Published online by Cambridge University Press: 18 August 2009
Some countries provide universalistic social security benefits, whereas others provide more fragmented social security benefits. Similarly, some countries rely on functional equivalents that allow for occupational targeting, whereas others emphasize geographical targeting. This chapter employs an institutional model of welfare politics to explain why certain policy choices are more likely in a specific institutional context. I use the term structural logic to describe my approach, because political institutions have been known to “structure” politics (Steinmo, Thelen, and Longstreth eds. 1992). Political institutions structure politics by defining the rules of the game (Hall and Taylor 1996; Kato 1996). In so doing, they shape incentives and thereby affect the likelihood of certain actors triumphing over others in the political game. This means that when the structure of the political system changes, so political outcomes are likely to change. The task of this chapter is to identify the institutions that structure welfare politics and to specify the ways in which they do.
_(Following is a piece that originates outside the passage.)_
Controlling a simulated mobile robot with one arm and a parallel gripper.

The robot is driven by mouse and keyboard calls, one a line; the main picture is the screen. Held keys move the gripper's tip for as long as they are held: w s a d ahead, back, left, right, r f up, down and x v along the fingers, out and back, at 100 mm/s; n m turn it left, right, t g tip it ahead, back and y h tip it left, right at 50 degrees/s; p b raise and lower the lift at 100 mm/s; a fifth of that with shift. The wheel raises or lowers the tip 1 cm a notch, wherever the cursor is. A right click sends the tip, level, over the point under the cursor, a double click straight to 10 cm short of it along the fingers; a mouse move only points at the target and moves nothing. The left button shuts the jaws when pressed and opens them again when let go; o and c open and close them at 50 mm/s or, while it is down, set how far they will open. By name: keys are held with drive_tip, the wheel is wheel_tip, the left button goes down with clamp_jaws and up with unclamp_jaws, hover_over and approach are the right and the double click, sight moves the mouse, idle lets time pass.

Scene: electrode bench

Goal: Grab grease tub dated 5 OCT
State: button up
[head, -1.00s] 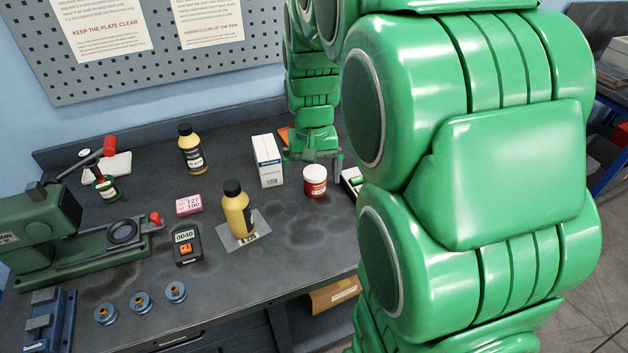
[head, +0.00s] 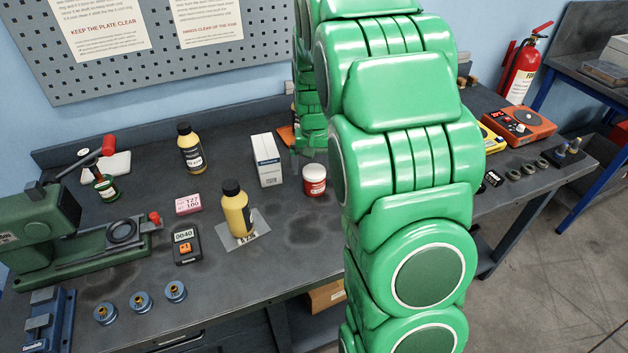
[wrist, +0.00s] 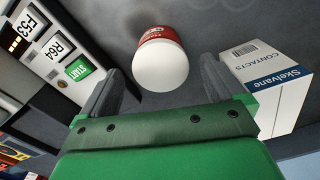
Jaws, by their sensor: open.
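A small red tub with a white lid (head: 315,180) stands upright on the bench, right of the white box. The date on it is not legible. In the wrist view the tub (wrist: 161,60) shows ahead of the fingers, centred between them, with its white lid toward the camera. My gripper (wrist: 162,70) is open and empty, with a visible gap on each side of the tub. In the head view my gripper is just behind the tub, mostly hidden by my arm.
A white Skelvane contacts box (head: 266,160) stands close by one finger; it also shows in the wrist view (wrist: 270,88). A panel with a green START button (wrist: 78,70) lies on the other side. A yellow bottle (head: 237,210) stands at front left.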

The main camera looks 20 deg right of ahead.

While the rest of the book applies the structural logic to explain welfare development in postwar Japan, this chapter develops the logic in ways that are applicable to all advanced industrial countries.
This chapter constructs a structural logic of welfare politics in two steps by focusing on institutional factors that affect (a) veto player configurations; and (b) veto players' distributive incentives. Veto players, by definition, are those actors whose consent is required for successful legislation.